Data extract =>
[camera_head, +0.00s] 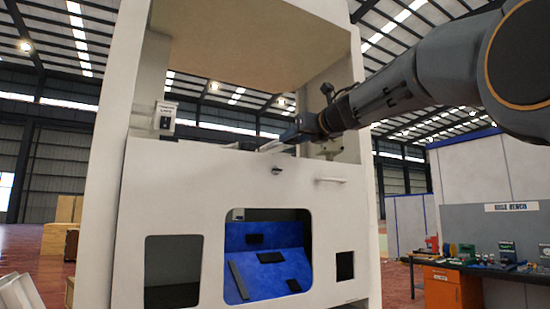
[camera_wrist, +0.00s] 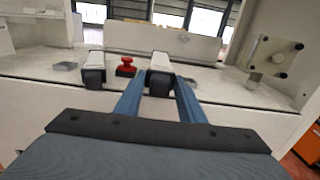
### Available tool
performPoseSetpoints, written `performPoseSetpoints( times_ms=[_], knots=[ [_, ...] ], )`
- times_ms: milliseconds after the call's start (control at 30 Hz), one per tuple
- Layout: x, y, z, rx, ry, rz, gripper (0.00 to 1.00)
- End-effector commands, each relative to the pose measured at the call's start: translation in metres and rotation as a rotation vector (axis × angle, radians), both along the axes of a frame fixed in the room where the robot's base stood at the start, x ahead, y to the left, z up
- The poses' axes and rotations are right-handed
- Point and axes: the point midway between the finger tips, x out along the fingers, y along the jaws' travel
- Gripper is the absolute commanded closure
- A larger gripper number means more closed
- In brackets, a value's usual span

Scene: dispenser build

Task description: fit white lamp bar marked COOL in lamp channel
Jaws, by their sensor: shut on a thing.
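My gripper (camera_wrist: 160,90) has its two blue fingers closed on a white bar-like piece with a dark end (camera_wrist: 160,62), which I take as the white lamp bar. No COOL marking is readable. In the head view my gripper (camera_head: 290,136) reaches in from the right, over the deck of the big white dispenser (camera_head: 240,175). A pale piece (camera_head: 273,146) shows at its tip there. I cannot pick out the lamp channel for certain; a long pale raised strip (camera_wrist: 150,38) runs along the back of the deck.
A similar white piece with a dark end (camera_wrist: 95,68) stands left of the held one. A square plate on a post (camera_wrist: 275,55) stands at right. A small switch box (camera_head: 165,118) is on the dispenser's left post.

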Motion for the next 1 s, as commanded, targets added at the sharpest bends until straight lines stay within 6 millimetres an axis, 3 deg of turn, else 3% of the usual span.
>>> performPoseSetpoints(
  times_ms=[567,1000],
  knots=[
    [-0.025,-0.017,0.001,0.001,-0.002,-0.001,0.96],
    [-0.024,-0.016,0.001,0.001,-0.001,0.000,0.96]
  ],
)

Given task =>
Quote, exactly and only, the lines from the first line of the data above through the line containing "- times_ms: milliseconds". The pictures do not belong in it.

Answer for this exercise =>
[camera_head, +0.00s] 
[camera_wrist, +0.00s] 
### Available tool
performPoseSetpoints, written `performPoseSetpoints( times_ms=[_], knots=[ [_, ...] ], )`
- times_ms: milliseconds after the call's start (control at 30 Hz), one per tuple

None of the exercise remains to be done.